> _Objective_: For the data below, report the number of lines that contain the string "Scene" and nothing else.

(Robot trajectory data)
□ □ □ □ □ □ □

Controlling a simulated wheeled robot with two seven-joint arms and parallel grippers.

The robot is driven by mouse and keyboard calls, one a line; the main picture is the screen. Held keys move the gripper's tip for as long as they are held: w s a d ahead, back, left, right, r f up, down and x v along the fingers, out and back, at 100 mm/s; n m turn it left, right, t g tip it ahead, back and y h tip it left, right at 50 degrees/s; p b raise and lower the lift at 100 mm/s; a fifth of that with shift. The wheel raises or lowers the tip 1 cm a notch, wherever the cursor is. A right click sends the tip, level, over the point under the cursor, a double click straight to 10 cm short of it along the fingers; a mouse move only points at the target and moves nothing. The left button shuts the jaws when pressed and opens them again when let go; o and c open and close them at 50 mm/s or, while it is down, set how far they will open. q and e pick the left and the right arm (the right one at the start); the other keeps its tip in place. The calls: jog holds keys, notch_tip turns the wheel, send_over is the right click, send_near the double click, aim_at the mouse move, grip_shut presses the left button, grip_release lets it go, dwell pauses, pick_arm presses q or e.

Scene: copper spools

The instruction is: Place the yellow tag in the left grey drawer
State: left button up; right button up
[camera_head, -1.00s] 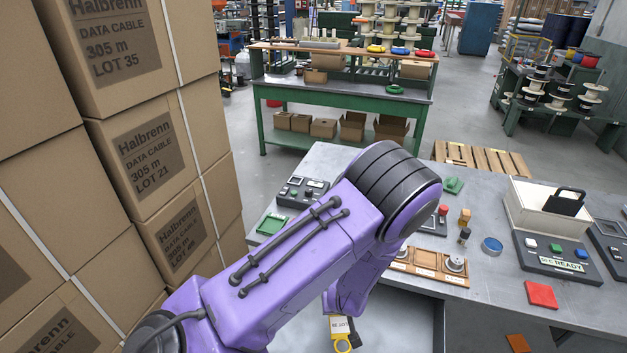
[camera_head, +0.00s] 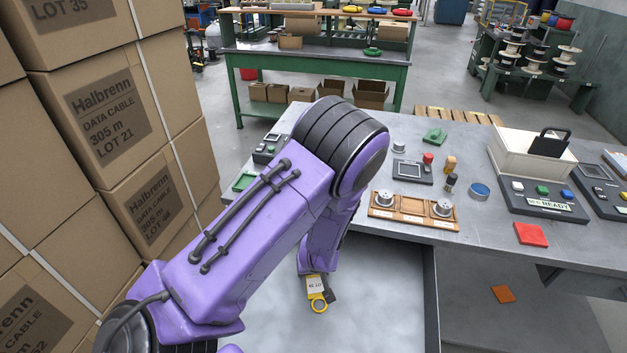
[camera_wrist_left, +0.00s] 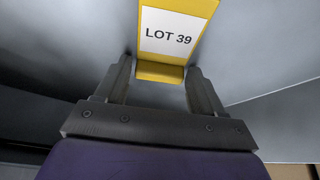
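The yellow tag (camera_head: 316,288) has a white LOT 39 label and a yellow ring at its near end in the head view. It also shows in the left wrist view (camera_wrist_left: 172,38), its end between my fingertips. The tag is over the open grey drawer (camera_head: 385,315) below the worktable. Its height above the drawer floor is hard to tell. My right gripper is not in view.
Stacked cartons (camera_head: 105,115) stand close on the left. The worktable (camera_head: 460,238) holds a wooden tray with spools (camera_head: 412,212), a red block (camera_head: 530,234) and a white bin (camera_head: 515,155). The drawer floor near the tag looks clear.

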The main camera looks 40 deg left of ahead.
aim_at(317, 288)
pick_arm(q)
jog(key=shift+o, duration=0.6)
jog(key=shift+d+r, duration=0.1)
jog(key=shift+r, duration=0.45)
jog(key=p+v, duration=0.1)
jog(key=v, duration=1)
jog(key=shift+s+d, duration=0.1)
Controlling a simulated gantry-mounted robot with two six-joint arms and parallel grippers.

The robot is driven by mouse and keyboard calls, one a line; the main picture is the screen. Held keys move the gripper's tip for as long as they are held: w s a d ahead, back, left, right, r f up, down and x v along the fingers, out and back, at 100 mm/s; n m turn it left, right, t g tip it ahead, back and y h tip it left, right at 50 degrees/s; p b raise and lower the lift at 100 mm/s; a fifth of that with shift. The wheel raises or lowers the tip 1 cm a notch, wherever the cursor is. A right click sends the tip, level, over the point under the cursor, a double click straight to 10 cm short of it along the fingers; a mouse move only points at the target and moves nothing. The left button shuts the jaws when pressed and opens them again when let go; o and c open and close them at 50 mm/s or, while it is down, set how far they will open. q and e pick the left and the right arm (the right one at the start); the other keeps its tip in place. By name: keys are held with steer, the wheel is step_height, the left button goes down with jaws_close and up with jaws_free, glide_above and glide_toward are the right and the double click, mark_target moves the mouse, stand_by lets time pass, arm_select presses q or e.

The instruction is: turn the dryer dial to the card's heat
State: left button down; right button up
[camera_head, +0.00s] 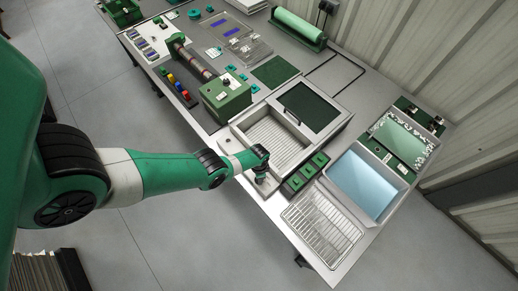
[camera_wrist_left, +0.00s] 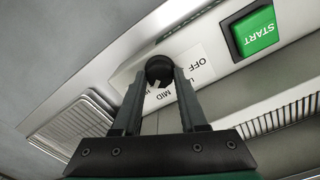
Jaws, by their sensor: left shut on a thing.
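The dryer dial is a round black knob (camera_wrist_left: 160,69) at the middle of the left wrist view. It sits on a white label (camera_wrist_left: 198,63) with OFF and MID readable; the other settings are partly covered. My left gripper (camera_wrist_left: 161,80) is shut on the knob, with one finger on each side. In the head view my left gripper (camera_head: 262,173) is at the near front corner of the metal dryer (camera_head: 240,131), and hides the dial there. The knob's exact setting is hard to tell. I cannot make out the heat card. My right gripper is not in view.
A green START button (camera_wrist_left: 255,32) is right of the label. A dark rack with several green pieces (camera_head: 304,173), a wire rack (camera_head: 322,226) and a blue water tray (camera_head: 365,180) stand right of the dryer. A green machine (camera_head: 226,96) stands behind it.

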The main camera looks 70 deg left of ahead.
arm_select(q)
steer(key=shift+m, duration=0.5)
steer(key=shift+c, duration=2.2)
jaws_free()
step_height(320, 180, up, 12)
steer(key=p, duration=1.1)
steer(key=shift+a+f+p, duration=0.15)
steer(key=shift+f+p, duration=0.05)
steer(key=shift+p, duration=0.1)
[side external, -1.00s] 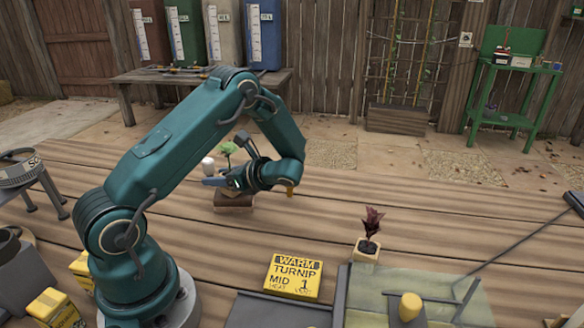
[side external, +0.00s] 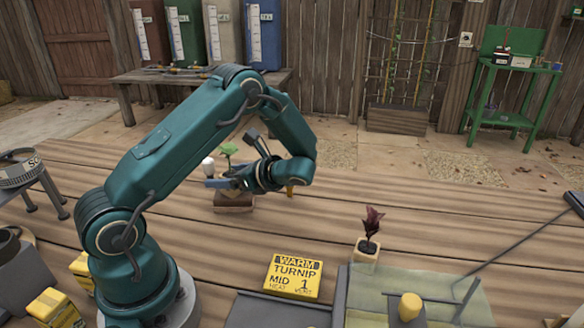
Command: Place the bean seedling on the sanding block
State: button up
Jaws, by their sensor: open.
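The bean seedling, seen as green leaves (side external: 229,150), rises just behind my gripper; its lower part is mostly hidden by the fingers. A brown block (side external: 234,204), which looks like the sanding block, lies on the planks directly below. The seedling appears to stand on the block, but the contact is hidden. My gripper (side external: 222,183) is open, its fingers pointing left, at the height of the seedling's base and just above the block. I cannot tell whether a finger touches it.
A dark red seedling in a pale pot (side external: 366,255) stands to the right, beside a translucent greenish panel (side external: 440,290) with a yellow knob. A small white object (side external: 207,166) is behind my fingers.

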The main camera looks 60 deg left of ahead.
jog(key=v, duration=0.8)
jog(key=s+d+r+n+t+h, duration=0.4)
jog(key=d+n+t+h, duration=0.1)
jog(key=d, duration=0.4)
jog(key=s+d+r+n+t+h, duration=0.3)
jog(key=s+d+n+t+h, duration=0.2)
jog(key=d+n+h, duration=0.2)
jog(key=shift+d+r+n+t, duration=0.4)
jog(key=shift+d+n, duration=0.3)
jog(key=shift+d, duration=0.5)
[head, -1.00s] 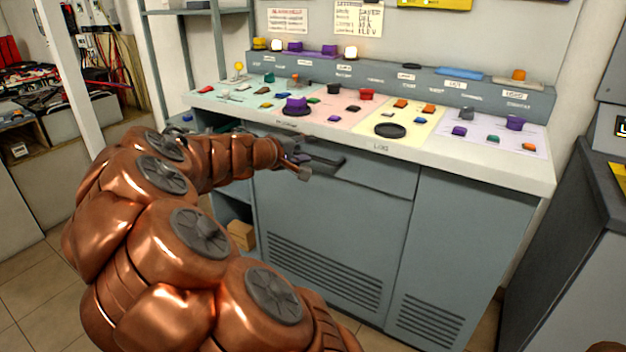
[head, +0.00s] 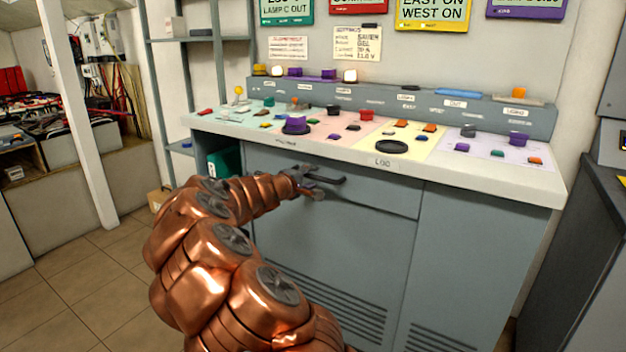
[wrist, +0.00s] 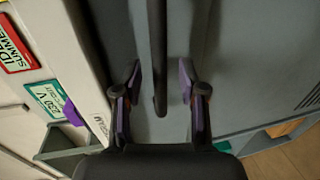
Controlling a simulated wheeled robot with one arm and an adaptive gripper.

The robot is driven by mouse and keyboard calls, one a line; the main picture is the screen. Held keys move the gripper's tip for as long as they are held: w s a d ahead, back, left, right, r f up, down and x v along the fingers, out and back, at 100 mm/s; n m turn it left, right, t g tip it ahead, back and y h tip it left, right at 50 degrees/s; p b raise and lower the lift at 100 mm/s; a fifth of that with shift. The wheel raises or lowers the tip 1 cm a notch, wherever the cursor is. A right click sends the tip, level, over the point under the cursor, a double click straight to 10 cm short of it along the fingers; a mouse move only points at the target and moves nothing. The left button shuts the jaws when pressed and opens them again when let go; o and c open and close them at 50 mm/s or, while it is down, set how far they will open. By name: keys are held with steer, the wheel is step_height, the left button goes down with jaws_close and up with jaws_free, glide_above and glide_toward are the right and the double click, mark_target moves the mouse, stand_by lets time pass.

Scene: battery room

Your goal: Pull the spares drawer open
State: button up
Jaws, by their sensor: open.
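The drawer front (head: 375,192) is a grey panel under the console's worktop and looks shut, flush with the cabinet. Its dark bar handle (head: 330,180) lies across its upper left part. My gripper (head: 312,188) is at the left end of this handle. In the wrist view the handle (wrist: 158,45) runs down the middle and ends between the two fingers. My gripper (wrist: 160,80) is open there, with one purple-padded finger on each side of the bar and a visible gap on both sides. The drawer's name cannot be read.
The console worktop (head: 545,186) overhangs the drawer and carries several coloured knobs and switches. A vented panel (head: 330,285) lies below the drawer. An open shelf bay with a green item (head: 226,162) is to the left. Tiled floor (head: 95,290) is clear at left.

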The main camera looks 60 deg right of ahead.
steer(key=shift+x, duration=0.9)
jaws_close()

□ □ □ □ □ □ □

> _Result of the exercise_: 2